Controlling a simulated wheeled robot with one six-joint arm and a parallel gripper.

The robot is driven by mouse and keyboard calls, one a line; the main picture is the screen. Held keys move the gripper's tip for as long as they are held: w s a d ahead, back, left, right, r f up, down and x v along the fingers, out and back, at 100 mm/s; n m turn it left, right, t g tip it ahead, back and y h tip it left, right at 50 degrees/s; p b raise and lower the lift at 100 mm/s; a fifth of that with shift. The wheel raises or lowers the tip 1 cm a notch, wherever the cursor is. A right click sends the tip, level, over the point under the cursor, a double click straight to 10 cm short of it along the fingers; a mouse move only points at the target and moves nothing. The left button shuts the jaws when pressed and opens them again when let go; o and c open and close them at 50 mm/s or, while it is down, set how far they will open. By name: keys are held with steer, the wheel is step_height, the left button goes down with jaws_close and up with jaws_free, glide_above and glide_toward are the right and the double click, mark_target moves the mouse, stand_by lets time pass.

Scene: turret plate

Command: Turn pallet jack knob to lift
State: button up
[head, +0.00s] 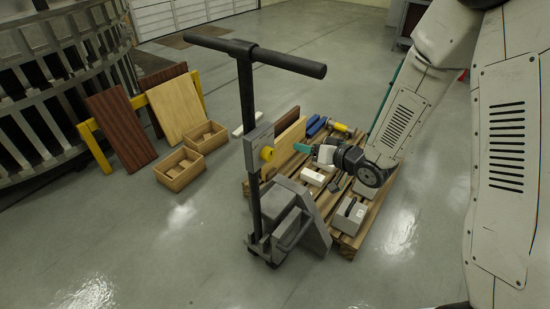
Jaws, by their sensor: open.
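The pallet jack (250,150) stands upright in the middle of the head view, with a black T-shaped handle at the top. A grey control box (257,144) sits on its post. The yellow knob (267,154) sticks out from the right side of this box. My gripper (308,152) comes in from the right, its teal fingertips pointing left towards the knob. It is open and a short gap to the right of the knob, not touching it. The knob's marking is too small to read.
A wooden pallet (345,240) lies behind and right of the jack, carrying boards, blue and yellow tools and grey blocks. Two open wooden boxes (180,168) and leaning boards (120,130) stand at left. The floor (150,260) in front is clear.

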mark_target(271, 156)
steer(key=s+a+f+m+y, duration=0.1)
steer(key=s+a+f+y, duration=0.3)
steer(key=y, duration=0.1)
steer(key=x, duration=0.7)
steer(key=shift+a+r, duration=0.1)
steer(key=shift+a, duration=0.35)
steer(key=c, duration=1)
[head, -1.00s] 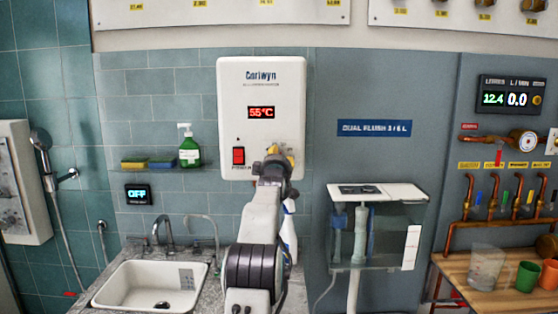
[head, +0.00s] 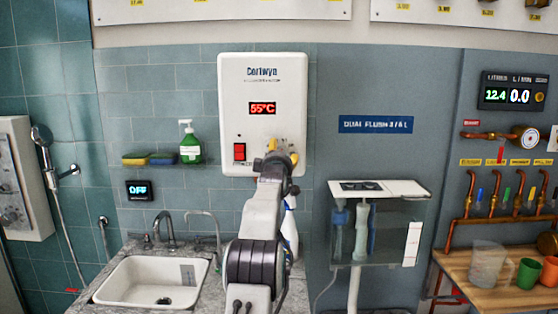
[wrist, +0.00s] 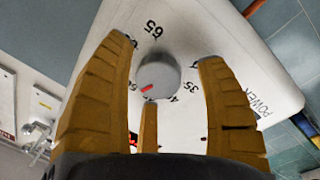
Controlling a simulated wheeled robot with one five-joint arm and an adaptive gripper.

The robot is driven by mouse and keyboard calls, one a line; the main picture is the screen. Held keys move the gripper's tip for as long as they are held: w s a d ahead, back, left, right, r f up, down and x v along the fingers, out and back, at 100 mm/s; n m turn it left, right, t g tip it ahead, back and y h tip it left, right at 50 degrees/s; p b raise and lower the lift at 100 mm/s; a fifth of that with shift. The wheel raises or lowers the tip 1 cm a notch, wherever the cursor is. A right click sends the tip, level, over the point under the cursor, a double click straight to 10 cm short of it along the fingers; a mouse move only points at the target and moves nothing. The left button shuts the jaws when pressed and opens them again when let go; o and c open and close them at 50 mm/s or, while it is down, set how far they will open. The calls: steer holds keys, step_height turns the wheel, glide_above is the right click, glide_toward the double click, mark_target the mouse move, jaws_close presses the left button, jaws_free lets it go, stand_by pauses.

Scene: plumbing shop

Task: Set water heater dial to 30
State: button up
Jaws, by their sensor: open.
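The water heater (head: 235,85) is a white wall box with a red display (head: 262,108) reading 55°C. Its round grey dial (wrist: 157,73) shows in the wrist view with a red mark at its lower left edge. Printed numbers surround the dial; 65 and 35 are readable, others are partly covered. My gripper (head: 281,152) is at the heater's lower right, hiding the dial in the head view. In the wrist view my gripper (wrist: 166,50) is open, its yellow fingers spread around the dial. A gap shows between the dial and the side fingers; contact with the lower finger is unclear.
A red power switch (head: 239,152) sits on the heater left of my gripper. Below are a sink (head: 120,290) with faucets and a white spray bottle (head: 290,225) close beside my arm. A glass cistern (head: 400,240) stands to the right. A green soap bottle (head: 190,148) is at left.

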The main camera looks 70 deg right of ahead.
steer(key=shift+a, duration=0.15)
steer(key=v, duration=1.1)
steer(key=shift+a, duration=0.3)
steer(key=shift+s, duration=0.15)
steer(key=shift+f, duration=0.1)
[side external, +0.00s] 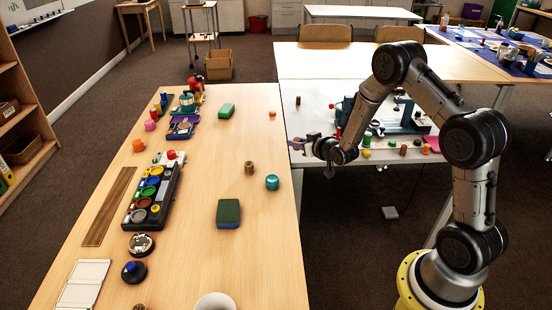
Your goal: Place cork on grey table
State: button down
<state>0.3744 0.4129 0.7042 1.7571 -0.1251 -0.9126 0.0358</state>
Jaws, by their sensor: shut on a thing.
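My gripper (303,144) is above the near left edge of the grey table (330,92), close to the seam with the wooden table. It is shut on a small brownish-pink thing, too small and partly covered to name for certain. A brown cork-like cylinder (249,168) stands on the wooden table, left of and below my gripper. Similar small brown cylinders stand on the grey table, one at its far left (298,101) and one near its front edge (403,150).
The wooden table (185,255) holds a teal jar (272,182), a green-topped sponge (228,213), another green block (227,111) and a tray of coloured cups (152,195). A dark blue device (402,117) and small coloured pieces crowd the grey table's right; its far left is mostly bare.

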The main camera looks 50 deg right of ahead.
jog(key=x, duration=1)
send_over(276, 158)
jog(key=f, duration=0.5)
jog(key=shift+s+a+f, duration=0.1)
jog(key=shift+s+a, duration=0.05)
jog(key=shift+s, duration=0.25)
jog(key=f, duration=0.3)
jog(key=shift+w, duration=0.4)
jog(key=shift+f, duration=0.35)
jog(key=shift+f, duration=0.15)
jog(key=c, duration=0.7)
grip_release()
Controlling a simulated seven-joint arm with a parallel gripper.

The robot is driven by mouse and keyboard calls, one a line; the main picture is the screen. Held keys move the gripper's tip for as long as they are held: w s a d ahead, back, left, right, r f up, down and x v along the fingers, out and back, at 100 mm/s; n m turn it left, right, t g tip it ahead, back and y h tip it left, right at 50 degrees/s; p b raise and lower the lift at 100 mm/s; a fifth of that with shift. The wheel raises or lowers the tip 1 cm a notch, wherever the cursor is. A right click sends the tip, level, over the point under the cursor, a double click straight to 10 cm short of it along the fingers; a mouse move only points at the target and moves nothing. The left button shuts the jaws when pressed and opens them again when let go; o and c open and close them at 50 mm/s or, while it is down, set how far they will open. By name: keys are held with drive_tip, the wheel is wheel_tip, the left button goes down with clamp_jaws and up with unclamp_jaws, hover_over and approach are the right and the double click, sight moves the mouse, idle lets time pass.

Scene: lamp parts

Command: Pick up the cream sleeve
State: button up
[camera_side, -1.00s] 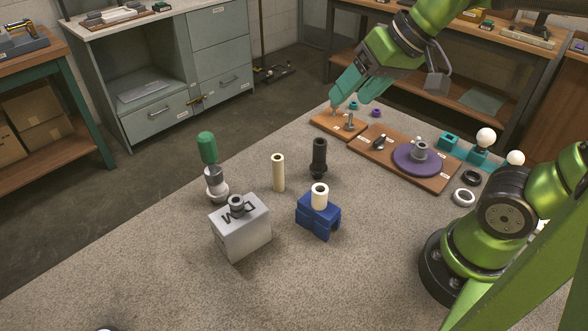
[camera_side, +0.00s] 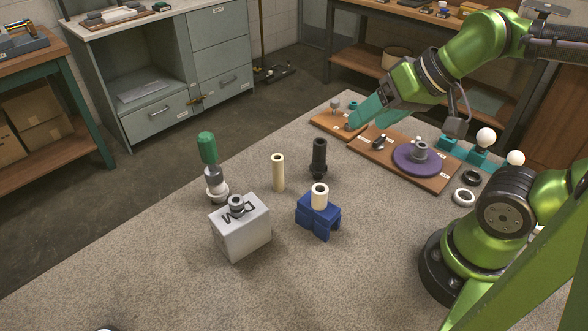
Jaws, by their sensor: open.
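Two pale hollow parts could be the cream sleeve. A short, wide cream-white sleeve (camera_side: 320,198) stands upright in a blue block (camera_side: 318,220); its lower end is hidden in the block. A slim, taller cream tube (camera_side: 278,174) stands upright on the grey mat, left of it. My gripper (camera_side: 358,124) has teal fingers and is open. It is above and behind both parts, over the wooden boards at the back, apart from them and empty. The fingers overlap in this view, so their gap is hard to see.
A black tube (camera_side: 319,160) stands close behind the blue block. A grey box (camera_side: 241,228) and a green-handled tool (camera_side: 208,152) stand at left. A wooden board (camera_side: 432,178) bears a purple disc (camera_side: 410,160). The front of the mat is clear.

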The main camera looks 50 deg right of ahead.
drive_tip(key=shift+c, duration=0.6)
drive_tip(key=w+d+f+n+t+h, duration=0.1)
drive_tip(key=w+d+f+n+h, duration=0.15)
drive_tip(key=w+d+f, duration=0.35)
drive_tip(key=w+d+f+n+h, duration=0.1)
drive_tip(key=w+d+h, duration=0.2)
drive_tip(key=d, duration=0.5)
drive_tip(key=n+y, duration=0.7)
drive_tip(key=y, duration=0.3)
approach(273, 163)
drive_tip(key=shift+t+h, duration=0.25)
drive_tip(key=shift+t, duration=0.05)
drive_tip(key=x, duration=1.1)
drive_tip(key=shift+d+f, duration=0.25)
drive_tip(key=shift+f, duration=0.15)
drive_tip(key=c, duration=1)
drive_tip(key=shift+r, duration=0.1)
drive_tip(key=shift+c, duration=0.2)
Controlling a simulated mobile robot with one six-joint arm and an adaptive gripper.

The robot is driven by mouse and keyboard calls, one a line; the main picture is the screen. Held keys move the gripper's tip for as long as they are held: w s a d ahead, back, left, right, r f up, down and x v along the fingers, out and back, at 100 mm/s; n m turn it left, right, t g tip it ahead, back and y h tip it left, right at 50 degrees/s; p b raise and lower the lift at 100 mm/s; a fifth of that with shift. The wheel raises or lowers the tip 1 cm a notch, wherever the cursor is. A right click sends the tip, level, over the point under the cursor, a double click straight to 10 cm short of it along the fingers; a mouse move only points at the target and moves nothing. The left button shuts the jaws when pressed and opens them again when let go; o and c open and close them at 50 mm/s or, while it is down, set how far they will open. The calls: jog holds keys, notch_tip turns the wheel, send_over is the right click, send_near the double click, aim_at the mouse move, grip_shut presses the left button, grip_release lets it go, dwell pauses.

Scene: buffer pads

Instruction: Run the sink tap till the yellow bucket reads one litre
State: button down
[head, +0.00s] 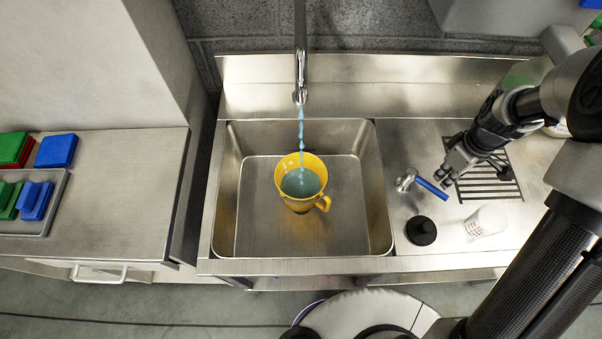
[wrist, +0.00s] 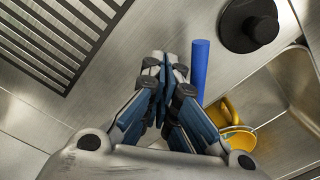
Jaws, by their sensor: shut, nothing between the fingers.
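The yellow bucket (head: 312,201) stands upright in the steel sink (head: 257,228), under the tap spout (head: 300,95). A stream of blue water falls from the spout into it, and blue-green water (head: 300,182) shows inside. I cannot read any level mark. The tap lever with its blue handle (head: 432,188) is on the counter right of the sink. My gripper (head: 446,181) is shut and empty, close to the handle's right end; contact is unclear. In the wrist view the blue handle (wrist: 200,68) lies just right of my fingertips, and part of the bucket (wrist: 224,112) shows.
A black round plug (head: 421,231) and a white cup with markings (head: 486,222) are on the counter in front of the lever. A slotted drain grille (head: 490,187) lies under my gripper. Blue, green and red pads (head: 56,151) are on the left bench, some in a grey tray (head: 62,200).

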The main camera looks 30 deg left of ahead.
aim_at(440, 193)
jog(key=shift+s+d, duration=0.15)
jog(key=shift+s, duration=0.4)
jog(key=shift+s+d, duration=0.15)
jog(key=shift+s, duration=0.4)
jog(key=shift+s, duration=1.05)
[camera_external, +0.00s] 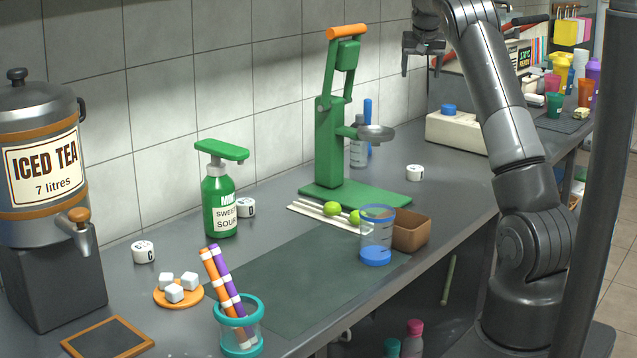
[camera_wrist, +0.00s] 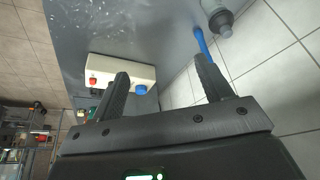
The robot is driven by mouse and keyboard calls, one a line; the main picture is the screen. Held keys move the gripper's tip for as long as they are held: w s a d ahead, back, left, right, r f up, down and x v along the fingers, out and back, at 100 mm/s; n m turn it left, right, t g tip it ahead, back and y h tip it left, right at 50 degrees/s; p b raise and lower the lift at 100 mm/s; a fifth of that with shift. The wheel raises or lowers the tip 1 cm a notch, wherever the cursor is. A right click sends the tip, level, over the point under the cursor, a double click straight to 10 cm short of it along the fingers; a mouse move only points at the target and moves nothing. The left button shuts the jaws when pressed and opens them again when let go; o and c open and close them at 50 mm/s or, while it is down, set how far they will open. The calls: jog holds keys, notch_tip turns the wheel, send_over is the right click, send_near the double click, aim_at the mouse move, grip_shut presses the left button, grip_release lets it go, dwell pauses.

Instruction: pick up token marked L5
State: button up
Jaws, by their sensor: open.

==================================================

Written request: Set down, word for word, the lines from the one holding "Command: Pick up the cream sleeve" through the one holding "[camera_side, +0.00s]". Skip the pictures.

Expected answer:
Command: Pick up the cream sleeve
State: button up
[camera_side, -1.00s] 
[camera_side, +0.00s] 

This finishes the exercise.